Data segment:
**********
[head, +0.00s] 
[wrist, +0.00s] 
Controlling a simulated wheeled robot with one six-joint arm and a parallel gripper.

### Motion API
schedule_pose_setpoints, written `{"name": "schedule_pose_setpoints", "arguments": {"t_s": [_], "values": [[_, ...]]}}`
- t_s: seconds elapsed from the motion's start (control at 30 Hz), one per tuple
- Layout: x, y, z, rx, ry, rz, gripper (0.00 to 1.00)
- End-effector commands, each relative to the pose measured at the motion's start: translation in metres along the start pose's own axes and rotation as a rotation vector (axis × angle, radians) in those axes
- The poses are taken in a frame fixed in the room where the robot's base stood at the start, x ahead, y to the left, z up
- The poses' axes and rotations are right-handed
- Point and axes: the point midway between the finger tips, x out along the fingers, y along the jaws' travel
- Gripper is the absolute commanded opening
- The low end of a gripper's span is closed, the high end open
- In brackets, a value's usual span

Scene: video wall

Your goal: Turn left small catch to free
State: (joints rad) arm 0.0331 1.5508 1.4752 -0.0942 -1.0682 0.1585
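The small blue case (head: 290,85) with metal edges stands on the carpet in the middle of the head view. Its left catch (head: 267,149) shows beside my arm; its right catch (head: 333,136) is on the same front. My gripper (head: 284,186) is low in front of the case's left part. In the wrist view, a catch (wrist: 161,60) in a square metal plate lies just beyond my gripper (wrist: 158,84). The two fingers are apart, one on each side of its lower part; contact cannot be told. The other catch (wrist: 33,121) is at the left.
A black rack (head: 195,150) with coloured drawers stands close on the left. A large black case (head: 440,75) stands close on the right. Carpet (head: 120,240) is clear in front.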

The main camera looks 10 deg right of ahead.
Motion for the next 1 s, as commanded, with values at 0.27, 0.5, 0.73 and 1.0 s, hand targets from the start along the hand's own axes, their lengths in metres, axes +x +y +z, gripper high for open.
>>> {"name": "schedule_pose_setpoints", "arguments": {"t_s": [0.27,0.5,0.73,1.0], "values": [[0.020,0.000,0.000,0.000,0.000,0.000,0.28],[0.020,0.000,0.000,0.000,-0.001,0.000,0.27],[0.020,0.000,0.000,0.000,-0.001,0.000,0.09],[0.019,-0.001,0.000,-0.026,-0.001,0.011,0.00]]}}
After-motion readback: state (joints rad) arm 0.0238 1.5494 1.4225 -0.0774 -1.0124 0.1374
**********
Set problem:
Repeat the whole listing exactly, keeping every line intact.

Written answer:
[head, +0.00s] 
[wrist, +0.00s] 
Controlling a simulated wheeled robot with one six-joint arm and a parallel gripper.

### Motion API
schedule_pose_setpoints, written `{"name": "schedule_pose_setpoints", "arguments": {"t_s": [_], "values": [[_, ...]]}}`
- t_s: seconds elapsed from the motion's start (control at 30 Hz), one per tuple
- Layout: x, y, z, rx, ry, rz, gripper (0.00 to 1.00)
- End-effector commands, each relative to the pose measured at the motion's start: translation in metres along the start pose's own axes and rotation as a rotation vector (axis × angle, radians) in those axes
- The poses are taken in a frame fixed in the room where the robot's base stood at the start, x ahead, y to the left, z up
- The poses' axes and rotations are right-handed
- Point and axes: the point midway between the finger tips, x out along the fingers, y along the jaws' travel
- Gripper is the absolute commanded opening
- The low end of a gripper's span is closed, the high end open
- In brackets, a value's usual span

Scene: video wall

Your goal: Turn left small catch to free
State: (joints rad) arm 0.0331 1.5508 1.4752 -0.0942 -1.0682 0.1585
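The small blue case (head: 290,85) with metal edges stands on the carpet in the middle of the head view. Its left catch (head: 267,149) shows beside my arm; its right catch (head: 333,136) is on the same front. My gripper (head: 284,186) is low in front of the case's left part. In the wrist view, a catch (wrist: 161,60) in a square metal plate lies just beyond my gripper (wrist: 158,84). The two fingers are apart, one on each side of its lower part; contact cannot be told. The other catch (wrist: 33,121) is at the left.
A black rack (head: 195,150) with coloured drawers stands close on the left. A large black case (head: 440,75) stands close on the right. Carpet (head: 120,240) is clear in front.

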The main camera looks 10 deg right of ahead.
Motion for the next 1 s, as commanded, with values at 0.27, 0.5, 0.73 and 1.0 s, hand targets from the start along the hand's own axes, their lengths in metres, axes +x +y +z, gripper high for open.
>>> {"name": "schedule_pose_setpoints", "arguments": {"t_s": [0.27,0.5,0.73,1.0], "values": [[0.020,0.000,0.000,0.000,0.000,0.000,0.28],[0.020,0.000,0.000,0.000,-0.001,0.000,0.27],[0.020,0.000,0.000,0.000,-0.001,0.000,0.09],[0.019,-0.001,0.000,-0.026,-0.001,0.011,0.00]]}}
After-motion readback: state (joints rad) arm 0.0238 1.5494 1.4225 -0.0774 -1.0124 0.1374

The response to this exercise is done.